Liverpool overcame a two-goal deficit to hold Brighton & Hove Albion.
Leandro Trossard gave the visitors a surprise early lead when he burst into the Reds’ penalty area on four minutes before sweeping home the opener.
The Belgian doubled his and the Seagulls’ tally less than a quarter of an hour later after good work by Danny Welbeck allowed him to drill past Alisson.
Roberto Firmino reduced the deficit for Jurgen Klopp’s side when he turned home into an empty net from a Mohamed Salah cutback on 35 minutes.
Firmino grabbed a brace less than 10 minutes into the second half after Luis Diaz teed the Brazil international to cut inside and fire a coolly-taken finish.
Liverpool finally took the lead as Robert Sanchez flapped at Trent Alexander-Arnold’s corner, which was turned into the Brighton net by Adam Webster.
But Trossard levelled up the game and claimed his hat-trick with just six minutes remaining, pouncing at the far post to beat Alisson in The Kop’s net.
Here were the key talking points from Anfield:
Reds rally but still feeling league lull
Rhythm is a phrase which Jurgen Klopp uses liberally as Liverpool manager.
Its presence, or lack of, has become the catch-all term for why his side are either hitting a familiar stride or struggling to recapture those former glories.
Nearly a month without Premier League action clearly belonged to the latter, with fixture cancellations and an international break disrupting their flow.
The Reds’ only competitive involvement since the Merseyside derby, a full four weeks ago, has come strictly in the Champions League’s group stage.
While those continental exploits kept things ticking over to a fashion, the total absence of domestic participation had clearly left a mark against Brighton.
A spirited second-half performance salvaged respectability but there was no denying that they looked noticeably off the pace either side of the interval.
Yet a truncated schedule only tells half the story of Liverpool’s season, with this result seeing them drop 11 points from seven opening league games.

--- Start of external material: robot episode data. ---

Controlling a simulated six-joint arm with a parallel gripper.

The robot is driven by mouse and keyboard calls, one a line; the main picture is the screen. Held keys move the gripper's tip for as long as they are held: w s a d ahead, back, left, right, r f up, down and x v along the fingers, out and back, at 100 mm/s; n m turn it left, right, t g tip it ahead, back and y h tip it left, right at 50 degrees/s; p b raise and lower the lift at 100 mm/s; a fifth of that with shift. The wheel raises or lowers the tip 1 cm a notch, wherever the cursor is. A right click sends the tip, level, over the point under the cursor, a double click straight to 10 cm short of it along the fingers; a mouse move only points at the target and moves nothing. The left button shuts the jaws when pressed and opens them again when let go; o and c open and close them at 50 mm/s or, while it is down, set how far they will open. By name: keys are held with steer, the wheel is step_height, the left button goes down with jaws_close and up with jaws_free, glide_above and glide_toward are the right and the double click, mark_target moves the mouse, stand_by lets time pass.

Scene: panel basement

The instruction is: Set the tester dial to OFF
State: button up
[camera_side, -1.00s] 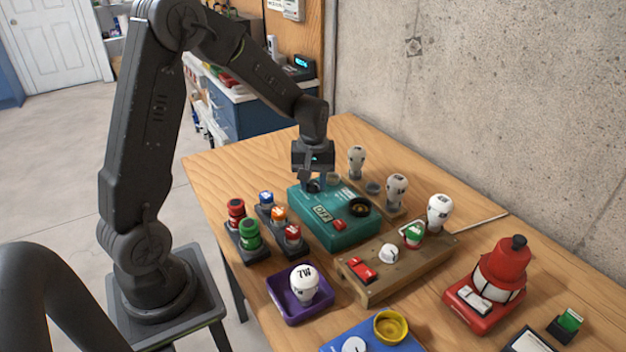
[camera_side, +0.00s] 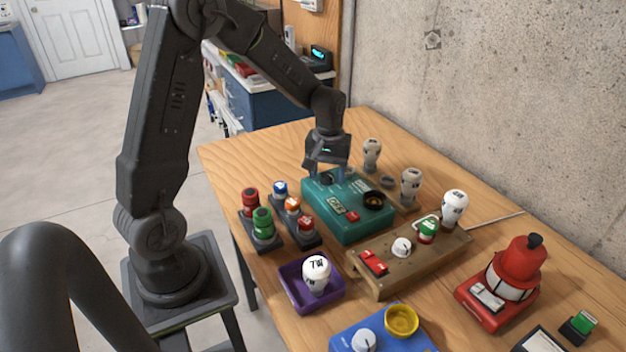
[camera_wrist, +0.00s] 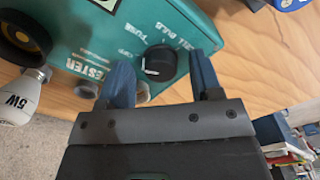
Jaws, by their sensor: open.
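The teal tester (camera_side: 335,228) stands on the wooden table. It also shows in the wrist view (camera_wrist: 105,48). Its black dial (camera_wrist: 159,63) has a white mark on its left side, toward the area by the printed OFF. I cannot tell whether the mark lines up exactly. FUSE, CELL and BULB are printed around the dial. A small window (camera_side: 337,204) on the tester seems to read OFF, but it is too small to be sure. My gripper (camera_wrist: 160,62) is open, with its fingers on either side of the dial and visible gaps. It also shows in the side view (camera_side: 328,172).
Colored fuses (camera_side: 262,224) stand to the tester's left. White bulbs (camera_side: 411,184) stand behind it to the right. A purple tray (camera_side: 290,287) and a wooden switch board (camera_side: 430,262) lie in front. A red beacon (camera_side: 512,266) stands at right.

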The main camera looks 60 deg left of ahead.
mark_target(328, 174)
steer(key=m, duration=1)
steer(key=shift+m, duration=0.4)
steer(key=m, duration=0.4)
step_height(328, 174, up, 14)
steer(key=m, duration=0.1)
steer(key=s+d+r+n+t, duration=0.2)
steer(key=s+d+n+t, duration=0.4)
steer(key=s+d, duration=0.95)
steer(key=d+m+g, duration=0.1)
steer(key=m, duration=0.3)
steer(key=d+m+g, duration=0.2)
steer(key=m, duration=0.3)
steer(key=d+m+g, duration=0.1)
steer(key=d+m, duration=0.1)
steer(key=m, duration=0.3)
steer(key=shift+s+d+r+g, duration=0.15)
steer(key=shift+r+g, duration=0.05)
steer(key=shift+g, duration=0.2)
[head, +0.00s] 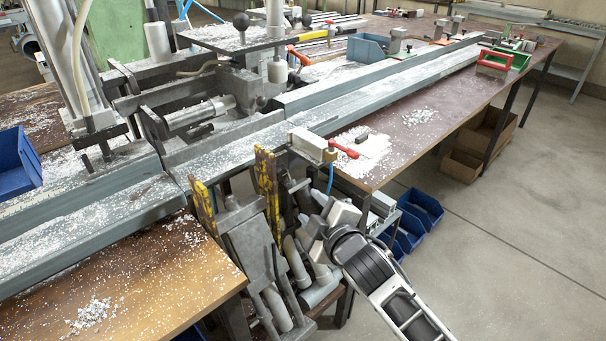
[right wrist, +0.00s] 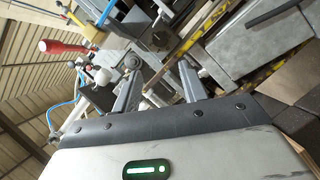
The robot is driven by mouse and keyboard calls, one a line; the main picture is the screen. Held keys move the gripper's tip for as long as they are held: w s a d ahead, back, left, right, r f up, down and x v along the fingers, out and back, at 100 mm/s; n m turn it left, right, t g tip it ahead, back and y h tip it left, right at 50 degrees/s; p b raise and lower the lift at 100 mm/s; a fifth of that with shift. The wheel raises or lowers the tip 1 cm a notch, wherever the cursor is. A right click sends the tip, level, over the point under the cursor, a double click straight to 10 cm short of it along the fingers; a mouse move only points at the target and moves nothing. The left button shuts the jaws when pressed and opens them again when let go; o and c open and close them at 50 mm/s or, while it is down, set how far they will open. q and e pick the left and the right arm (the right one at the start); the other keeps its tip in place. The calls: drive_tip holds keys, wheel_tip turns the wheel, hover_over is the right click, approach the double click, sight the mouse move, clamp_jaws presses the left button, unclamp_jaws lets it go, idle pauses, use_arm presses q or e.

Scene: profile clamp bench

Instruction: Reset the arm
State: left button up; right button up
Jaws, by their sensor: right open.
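My right arm comes in from the lower right in the head view. Its gripper (head: 314,210) is low, beside the front of the clamp bench, below the level of the wooden tabletop. In the right wrist view the two grey fingers of the gripper (right wrist: 158,88) stand apart with nothing held between them. Grey machine parts show close beyond the fingers; I cannot tell whether they touch. My left gripper is not in the head view.
A long grey profile rail (head: 400,85) crosses the bench. A red-handled toggle clamp (head: 346,150) sits above my right gripper. Yellow-marked uprights (head: 266,180) stand left of it. Blue bins (head: 420,208) are behind the arm. The floor (head: 520,220) at right is clear.

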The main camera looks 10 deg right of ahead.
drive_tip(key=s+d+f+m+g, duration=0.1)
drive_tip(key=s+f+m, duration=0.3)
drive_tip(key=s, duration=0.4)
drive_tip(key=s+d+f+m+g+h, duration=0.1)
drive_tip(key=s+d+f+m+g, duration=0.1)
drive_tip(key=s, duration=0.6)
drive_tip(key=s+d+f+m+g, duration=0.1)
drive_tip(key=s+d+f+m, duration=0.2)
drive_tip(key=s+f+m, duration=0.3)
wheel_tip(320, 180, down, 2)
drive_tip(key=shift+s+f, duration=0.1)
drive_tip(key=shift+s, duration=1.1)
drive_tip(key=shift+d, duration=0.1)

Little wonder, then, that most of those in red shirts hastened their exit from the Anfield turf once the final whistle sounded on a forgettable afternoon.
Seagulls deepen Klopp’s defensive woes
This game saw Leandro Trossard become the first opposing player to score at least two goals in an Anfield league encounter since Ilkay Gundogan in 2021.
That 4-1 pummelling by Manchester City proved to be a watershed moment in Liverpool’s season; something which Brighton’s latest visit also delivered.
Klopp recently admitted that his side had not defended well in the matches prefacing the Seagulls’ maiden outing under new manager Roberto De Zerbi.
But this latest outing did little to inspire confidence that those backline blunders are nearing an end after falling two goals behind in under 20 minutes.
It could have been more, in truth, were it not for Alisson’s sharp reflexes to deny Trossard and Danny Welbeck in quick succession early in the first half.
The ease with which Welbeck later punished Trent Alexander-Arnold for a light touch deep in his own half will only intensify scrutiny on the right-back.
Contrary to what England-centric voices may claim, the 23-year-old is not the root cause of Liverpool’s defensive woes but, similarly, does not ease them.
Klopp’s words only stretch so far in insulating Alexander-Arnold from his army of critics yet his cohorts in that back four are not merely guilty by association.
No room for error in defining month
Even before they slumped to consecutive Premier League stalemates, October was already shaping up to be a make-or-break month for Liverpool’s season.
That dismal run of form, however, now leaves Klopp’s erstwhile mentality monsters facing an unenviable challenge of eight games in the next 27 days.
Coming through a hat-trick of Champions League group encounters is the least of their worries when stacked against the upcoming domestic tests.
Back-to-back Premier League clashes with leaders Arsenal and reigning champions Manchester City are less than ideal in the midst of this malaise.
West Ham, Nottingham Forest and Leeds United, equally, offer little in the way of reprieve with all three battling to get their own seasons back on track.
Margins for error are now at zero for Liverpool if they are to attain what Klopp constitutes as the primary target in securing Champions League qualification.
Another slip-up could prove costly as the conversation rapidly shifts from the dream of Anfield being in the thick of a title race to focusing on fourth place.